--- Record list ---

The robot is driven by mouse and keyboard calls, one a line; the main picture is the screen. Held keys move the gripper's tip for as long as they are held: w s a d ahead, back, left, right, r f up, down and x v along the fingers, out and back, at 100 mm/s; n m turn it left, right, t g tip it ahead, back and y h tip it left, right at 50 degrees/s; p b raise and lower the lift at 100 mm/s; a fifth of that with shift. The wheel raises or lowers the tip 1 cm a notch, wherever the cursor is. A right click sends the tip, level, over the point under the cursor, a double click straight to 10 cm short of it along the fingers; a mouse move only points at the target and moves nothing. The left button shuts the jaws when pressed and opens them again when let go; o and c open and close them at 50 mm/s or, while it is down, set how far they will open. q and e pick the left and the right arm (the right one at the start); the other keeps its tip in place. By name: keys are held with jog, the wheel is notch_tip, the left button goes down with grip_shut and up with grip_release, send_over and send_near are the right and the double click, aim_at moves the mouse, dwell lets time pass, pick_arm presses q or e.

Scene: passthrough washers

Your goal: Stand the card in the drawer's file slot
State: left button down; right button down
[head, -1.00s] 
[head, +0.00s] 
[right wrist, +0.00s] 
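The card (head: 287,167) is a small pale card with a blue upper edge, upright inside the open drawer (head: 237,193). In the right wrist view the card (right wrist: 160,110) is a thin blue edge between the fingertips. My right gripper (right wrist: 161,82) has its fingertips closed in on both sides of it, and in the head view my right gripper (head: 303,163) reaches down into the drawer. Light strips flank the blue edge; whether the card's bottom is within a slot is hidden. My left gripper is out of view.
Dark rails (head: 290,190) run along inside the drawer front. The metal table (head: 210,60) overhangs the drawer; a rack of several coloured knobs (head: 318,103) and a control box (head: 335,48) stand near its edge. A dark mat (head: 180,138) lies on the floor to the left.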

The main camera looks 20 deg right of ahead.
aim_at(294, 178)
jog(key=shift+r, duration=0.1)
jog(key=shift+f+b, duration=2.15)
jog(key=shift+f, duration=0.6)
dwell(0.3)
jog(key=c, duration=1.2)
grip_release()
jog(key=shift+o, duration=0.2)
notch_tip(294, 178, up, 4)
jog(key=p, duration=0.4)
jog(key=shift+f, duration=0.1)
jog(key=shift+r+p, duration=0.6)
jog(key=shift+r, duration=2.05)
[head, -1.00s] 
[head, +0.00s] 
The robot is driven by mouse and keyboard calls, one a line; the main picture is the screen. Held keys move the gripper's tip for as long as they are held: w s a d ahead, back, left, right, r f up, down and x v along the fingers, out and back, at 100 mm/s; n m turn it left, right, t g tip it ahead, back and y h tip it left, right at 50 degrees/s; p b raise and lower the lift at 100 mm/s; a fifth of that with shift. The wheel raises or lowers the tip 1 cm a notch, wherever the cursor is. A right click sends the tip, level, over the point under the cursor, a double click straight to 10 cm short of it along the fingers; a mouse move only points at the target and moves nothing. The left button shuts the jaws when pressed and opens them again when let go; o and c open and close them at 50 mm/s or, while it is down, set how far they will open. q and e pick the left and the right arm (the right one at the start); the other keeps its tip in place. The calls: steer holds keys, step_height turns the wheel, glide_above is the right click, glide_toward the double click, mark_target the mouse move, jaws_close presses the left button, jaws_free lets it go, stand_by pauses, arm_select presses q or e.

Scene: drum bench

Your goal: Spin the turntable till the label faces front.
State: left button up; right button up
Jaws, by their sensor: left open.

---
--- Record list ---

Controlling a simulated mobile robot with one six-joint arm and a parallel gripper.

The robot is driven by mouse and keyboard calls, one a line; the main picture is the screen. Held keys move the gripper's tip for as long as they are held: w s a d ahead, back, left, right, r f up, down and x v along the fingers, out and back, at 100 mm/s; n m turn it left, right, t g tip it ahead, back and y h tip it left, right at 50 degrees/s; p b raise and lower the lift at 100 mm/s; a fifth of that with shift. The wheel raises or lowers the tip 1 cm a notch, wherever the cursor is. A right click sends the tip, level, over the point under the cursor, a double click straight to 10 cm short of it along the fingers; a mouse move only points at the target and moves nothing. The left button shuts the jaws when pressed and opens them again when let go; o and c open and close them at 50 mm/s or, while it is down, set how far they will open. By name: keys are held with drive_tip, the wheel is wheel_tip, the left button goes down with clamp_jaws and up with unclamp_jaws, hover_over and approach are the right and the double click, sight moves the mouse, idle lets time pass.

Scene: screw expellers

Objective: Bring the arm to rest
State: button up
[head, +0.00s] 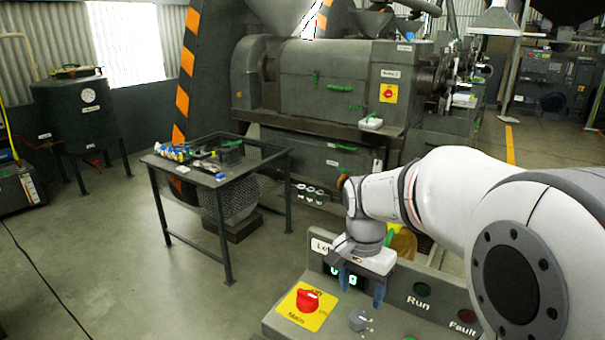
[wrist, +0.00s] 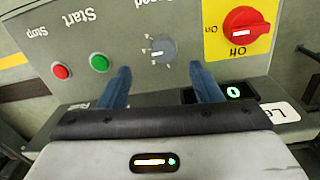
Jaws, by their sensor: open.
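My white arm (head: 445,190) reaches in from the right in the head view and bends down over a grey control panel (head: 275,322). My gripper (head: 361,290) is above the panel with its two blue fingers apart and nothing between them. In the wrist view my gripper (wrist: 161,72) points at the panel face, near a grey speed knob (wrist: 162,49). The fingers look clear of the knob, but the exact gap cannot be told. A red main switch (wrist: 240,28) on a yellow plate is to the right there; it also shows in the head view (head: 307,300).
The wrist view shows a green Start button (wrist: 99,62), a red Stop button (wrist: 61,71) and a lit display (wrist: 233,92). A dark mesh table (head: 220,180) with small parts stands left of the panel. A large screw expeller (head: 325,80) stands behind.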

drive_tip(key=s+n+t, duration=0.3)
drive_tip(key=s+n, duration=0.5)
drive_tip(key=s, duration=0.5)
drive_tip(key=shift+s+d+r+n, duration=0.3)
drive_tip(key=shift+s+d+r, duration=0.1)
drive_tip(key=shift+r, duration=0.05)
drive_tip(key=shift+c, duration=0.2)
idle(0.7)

---
--- Record list ---

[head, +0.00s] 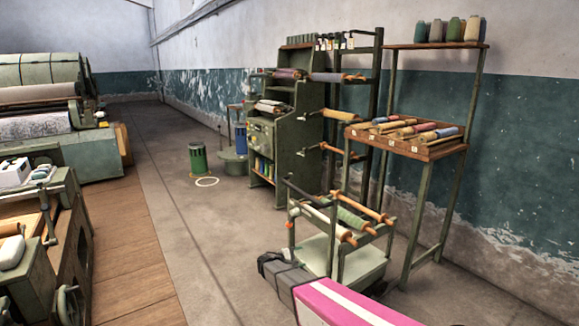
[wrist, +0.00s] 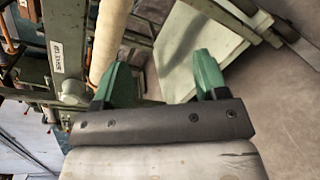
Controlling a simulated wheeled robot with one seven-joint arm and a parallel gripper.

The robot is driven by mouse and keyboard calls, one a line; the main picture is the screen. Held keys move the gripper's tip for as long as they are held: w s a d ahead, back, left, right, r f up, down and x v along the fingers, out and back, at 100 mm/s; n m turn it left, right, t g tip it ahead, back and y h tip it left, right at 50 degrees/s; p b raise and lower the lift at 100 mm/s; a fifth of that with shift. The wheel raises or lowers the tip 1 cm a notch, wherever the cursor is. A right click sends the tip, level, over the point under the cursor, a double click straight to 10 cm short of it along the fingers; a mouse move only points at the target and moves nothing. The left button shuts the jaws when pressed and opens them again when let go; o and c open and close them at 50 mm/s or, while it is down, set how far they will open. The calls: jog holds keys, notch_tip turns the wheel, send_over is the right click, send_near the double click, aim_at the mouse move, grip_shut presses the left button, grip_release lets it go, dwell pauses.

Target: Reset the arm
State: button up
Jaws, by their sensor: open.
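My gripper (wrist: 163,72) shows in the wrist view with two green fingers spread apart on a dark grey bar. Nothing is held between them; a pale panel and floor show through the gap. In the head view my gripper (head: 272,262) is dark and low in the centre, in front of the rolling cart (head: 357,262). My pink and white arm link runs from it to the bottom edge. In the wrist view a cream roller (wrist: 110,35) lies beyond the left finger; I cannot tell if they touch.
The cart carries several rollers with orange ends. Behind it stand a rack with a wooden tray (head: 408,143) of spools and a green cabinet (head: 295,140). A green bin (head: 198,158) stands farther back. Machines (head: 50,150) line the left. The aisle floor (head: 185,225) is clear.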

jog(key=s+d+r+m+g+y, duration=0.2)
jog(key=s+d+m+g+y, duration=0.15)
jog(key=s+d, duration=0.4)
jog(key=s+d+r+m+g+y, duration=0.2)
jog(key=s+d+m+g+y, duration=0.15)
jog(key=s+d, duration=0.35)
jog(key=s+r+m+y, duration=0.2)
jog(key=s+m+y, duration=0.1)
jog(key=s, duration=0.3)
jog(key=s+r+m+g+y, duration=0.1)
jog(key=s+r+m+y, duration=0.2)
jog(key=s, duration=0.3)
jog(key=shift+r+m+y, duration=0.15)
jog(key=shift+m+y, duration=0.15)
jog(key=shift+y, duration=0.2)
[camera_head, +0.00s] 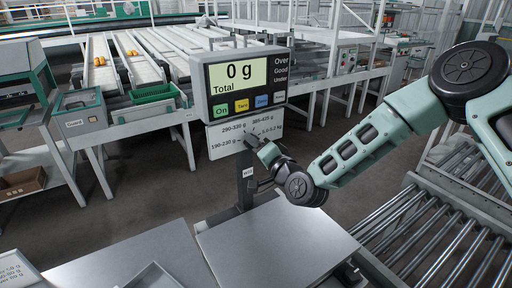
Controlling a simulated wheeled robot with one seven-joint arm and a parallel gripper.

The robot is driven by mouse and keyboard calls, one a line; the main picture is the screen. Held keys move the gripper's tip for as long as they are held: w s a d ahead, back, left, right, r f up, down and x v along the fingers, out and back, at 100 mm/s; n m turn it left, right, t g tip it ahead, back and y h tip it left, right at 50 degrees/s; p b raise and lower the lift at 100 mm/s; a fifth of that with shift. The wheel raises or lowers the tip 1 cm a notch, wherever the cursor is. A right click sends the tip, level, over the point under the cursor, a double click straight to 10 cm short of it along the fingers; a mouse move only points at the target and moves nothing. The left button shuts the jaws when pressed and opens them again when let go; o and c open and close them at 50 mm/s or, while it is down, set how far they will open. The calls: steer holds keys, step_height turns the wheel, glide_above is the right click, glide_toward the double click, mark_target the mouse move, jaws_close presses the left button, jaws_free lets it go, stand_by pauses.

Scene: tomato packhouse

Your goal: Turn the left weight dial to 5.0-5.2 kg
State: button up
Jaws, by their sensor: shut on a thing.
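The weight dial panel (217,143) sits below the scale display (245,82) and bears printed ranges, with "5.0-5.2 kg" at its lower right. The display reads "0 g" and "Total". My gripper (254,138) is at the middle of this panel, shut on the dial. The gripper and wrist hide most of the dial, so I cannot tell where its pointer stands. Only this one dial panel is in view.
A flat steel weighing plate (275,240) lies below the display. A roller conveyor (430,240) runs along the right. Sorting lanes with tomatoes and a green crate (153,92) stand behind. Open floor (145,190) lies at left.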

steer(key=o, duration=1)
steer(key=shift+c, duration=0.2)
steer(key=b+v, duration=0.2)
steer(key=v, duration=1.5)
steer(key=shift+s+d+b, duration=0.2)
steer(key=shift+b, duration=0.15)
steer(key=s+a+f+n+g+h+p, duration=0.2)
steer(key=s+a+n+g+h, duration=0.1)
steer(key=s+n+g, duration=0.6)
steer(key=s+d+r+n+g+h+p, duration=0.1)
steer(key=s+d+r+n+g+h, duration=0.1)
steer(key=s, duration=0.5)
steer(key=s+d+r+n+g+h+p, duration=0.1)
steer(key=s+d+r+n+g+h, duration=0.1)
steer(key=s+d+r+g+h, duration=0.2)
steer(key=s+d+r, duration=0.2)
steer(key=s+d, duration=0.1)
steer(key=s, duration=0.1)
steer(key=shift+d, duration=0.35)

---

• Instructions to follow: Lines that include the word "Your" are to be extracted from the data above.

• The response:
Your goal: Stand the card in the drawer's file slot
Your goal: Spin the turntable till the label faces front.
Your goal: Turn the left weight dial to 5.0-5.2 kg

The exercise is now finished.